• [Collected material]
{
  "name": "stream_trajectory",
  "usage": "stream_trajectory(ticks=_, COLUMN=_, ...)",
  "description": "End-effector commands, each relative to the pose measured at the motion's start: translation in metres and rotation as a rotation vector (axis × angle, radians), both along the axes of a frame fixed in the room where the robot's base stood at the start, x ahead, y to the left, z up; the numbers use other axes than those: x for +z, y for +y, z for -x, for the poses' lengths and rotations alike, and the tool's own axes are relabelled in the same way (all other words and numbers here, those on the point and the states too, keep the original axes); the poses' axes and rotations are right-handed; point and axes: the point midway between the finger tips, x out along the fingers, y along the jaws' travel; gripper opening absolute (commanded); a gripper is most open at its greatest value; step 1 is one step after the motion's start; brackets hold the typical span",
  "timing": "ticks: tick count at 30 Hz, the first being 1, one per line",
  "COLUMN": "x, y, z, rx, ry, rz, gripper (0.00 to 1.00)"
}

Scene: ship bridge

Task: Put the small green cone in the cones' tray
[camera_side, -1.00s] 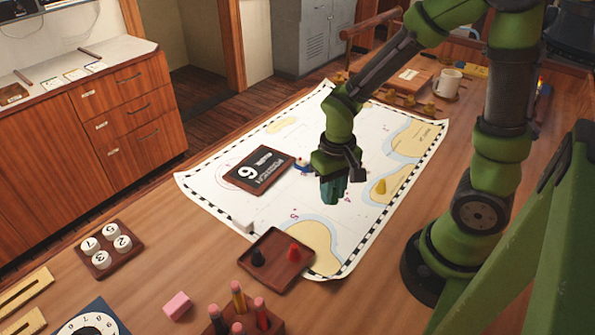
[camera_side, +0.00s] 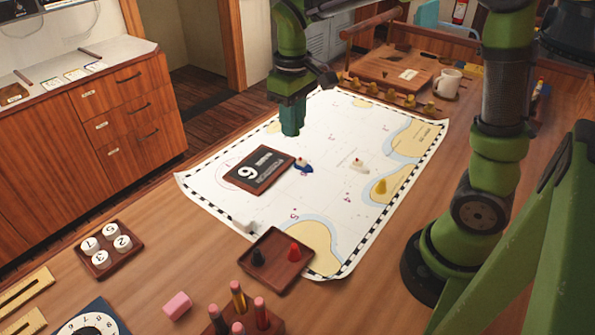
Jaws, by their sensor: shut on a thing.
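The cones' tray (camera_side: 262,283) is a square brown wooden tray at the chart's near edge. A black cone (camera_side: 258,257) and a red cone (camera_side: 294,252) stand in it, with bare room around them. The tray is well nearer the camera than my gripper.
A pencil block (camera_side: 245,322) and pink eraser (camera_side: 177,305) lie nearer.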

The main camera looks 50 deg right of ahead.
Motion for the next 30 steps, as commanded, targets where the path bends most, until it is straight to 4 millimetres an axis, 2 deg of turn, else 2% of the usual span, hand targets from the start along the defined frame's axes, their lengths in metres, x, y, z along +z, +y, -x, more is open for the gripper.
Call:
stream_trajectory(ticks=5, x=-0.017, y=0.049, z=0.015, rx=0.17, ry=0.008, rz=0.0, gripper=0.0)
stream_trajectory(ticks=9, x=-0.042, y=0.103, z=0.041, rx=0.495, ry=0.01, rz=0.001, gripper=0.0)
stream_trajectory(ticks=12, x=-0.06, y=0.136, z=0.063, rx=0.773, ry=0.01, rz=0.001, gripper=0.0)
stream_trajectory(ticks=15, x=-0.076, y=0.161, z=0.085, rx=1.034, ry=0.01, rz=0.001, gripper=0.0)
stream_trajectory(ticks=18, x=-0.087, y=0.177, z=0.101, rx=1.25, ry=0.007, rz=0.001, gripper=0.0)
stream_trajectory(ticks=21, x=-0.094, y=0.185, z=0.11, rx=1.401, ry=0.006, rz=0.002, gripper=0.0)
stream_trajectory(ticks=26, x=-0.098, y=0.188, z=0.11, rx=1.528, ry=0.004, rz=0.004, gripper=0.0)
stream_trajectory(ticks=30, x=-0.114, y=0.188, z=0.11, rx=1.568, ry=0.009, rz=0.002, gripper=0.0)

• [Task statement]
Write out the lines from the start of the material to the line with "[camera_side, +0.00s]", inclusive and exactly. Skip the pictures.

• [Solution for this exercise]
{
  "name": "stream_trajectory",
  "usage": "stream_trajectory(ticks=_, COLUMN=_, ...)",
  "description": "End-effector commands, each relative to the pose measured at the motion's start: translation in metres and rotation as a rotation vector (axis × angle, radians), both along the axes of a frame fixed in the room where the robot's base stood at the start, x ahead, y to the left, z up; the numbers use other axes than those: x for +z, y for +y, z for -x, for the poses' lengths and rotations alike, and the tool's own axes are relabelled in the same way (all other words and numbers here, those on the point and the states too, keep the original axes); the poses' axes and rotations are right-handed; point and axes: the point midway between the finger tips, x out along the fingers, y along the jaws' travel; gripper opening absolute (commanded); a gripper is most open at its greatest value; step 1 is one step after the motion's start; brackets hold the typical span",
  "timing": "ticks: tick count at 30 Hz, the first being 1, one per line",
  "COLUMN": "x, y, z, rx, ry, rz, gripper (0.00 to 1.00)"
}

Scene: ship bridge

Task: Put the small green cone in the cones' tray
[camera_side, -1.00s] 
[camera_side, +0.00s] 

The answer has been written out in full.